In 1984, linguist Thomas Sebeok was presented with a daunting challenge. A nuclear waste repository was under construction beneath Nevada’s Yucca mountain. The mountain would remain radioactive for thousands of years. How could people be warned not to go near it? The Department of Energy planned to erect a huge fence with warning signs in six languages. But Sebeok pointed out that no languages remain comprehensible over many thousands of years.

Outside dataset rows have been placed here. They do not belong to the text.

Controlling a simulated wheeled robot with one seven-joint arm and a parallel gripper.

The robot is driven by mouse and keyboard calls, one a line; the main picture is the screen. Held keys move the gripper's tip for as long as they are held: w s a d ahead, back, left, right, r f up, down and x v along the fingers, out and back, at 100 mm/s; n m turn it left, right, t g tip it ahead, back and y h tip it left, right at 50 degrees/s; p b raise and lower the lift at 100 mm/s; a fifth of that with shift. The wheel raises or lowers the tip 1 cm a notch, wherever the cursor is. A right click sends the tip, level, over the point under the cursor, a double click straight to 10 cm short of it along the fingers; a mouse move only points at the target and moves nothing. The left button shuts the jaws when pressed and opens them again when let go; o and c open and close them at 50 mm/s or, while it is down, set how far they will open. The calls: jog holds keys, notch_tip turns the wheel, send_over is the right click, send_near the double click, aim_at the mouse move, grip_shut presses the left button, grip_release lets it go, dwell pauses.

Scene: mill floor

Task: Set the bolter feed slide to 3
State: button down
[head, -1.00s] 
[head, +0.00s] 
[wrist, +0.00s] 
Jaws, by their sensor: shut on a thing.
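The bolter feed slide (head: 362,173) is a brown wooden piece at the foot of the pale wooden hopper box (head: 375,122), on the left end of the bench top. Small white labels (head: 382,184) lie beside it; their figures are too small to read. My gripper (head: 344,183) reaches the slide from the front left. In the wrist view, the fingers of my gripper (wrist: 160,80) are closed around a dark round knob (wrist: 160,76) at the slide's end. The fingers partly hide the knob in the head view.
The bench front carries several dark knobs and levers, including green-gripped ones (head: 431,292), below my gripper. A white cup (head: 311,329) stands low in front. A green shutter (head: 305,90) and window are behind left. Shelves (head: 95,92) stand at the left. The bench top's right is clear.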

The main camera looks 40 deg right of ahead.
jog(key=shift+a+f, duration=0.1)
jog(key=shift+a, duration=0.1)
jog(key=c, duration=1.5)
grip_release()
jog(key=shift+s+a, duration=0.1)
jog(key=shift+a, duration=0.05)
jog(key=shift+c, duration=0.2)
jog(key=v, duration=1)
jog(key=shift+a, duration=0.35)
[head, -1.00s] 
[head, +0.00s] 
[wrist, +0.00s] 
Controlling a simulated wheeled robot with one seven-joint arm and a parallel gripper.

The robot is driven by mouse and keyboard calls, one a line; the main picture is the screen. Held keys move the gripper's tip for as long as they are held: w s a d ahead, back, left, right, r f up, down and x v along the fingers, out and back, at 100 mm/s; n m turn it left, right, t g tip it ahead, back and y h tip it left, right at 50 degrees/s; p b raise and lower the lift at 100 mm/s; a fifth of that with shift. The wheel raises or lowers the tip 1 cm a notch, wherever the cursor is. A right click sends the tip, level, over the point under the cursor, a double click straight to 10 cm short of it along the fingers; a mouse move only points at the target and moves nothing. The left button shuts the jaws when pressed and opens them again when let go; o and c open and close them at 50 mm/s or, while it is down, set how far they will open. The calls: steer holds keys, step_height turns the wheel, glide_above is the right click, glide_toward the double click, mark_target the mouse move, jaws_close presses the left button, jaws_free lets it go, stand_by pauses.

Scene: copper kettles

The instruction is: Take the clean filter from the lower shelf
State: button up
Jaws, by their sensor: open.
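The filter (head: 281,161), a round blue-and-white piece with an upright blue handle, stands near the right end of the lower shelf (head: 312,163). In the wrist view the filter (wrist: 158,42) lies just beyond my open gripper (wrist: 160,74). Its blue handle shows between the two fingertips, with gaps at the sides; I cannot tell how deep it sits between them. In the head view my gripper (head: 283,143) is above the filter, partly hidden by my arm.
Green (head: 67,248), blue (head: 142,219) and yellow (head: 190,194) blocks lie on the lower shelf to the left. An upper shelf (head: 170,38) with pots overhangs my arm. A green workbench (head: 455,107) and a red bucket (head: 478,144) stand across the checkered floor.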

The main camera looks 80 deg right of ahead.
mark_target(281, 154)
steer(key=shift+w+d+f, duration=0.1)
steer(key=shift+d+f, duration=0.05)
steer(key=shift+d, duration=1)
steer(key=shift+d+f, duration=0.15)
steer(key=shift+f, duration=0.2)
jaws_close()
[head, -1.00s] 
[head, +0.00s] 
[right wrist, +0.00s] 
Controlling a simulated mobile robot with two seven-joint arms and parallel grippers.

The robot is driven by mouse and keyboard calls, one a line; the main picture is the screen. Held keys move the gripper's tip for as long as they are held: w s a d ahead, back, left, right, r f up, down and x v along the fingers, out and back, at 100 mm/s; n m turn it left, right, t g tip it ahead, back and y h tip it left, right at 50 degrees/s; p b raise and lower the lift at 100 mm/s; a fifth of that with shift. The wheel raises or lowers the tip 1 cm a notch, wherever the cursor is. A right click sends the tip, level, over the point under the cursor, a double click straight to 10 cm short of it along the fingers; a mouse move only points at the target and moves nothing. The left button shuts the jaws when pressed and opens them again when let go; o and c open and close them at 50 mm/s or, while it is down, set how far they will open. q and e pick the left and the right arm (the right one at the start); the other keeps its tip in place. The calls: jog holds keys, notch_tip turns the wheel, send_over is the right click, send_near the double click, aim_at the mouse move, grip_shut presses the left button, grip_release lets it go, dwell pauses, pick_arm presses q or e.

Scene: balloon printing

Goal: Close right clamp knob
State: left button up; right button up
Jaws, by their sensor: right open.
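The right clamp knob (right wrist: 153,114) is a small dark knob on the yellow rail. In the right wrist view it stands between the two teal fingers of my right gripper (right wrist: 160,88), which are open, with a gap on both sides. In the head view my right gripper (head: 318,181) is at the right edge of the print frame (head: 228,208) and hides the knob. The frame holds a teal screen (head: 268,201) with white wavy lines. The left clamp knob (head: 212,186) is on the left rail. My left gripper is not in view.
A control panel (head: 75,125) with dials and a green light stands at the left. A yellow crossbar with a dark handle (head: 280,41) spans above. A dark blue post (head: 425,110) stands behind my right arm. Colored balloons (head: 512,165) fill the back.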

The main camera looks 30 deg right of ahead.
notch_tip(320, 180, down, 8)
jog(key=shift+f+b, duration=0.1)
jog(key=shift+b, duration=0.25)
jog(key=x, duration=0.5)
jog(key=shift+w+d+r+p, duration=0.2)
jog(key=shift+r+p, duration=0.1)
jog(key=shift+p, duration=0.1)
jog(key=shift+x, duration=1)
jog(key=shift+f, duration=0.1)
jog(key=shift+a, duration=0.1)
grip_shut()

His solution (which was rejected) was to start an “atomic priesthood”, a team of oral myth-makers who would spread the legend of the radioactive mountain. They would tell this tale so powerfully that it would live on from generation to generation. How telling that in this hi-tech world, the best bet for longevity did not lie in technology, which dates so quickly, or even in language itself, but in the power of story, the most ancient tool of all.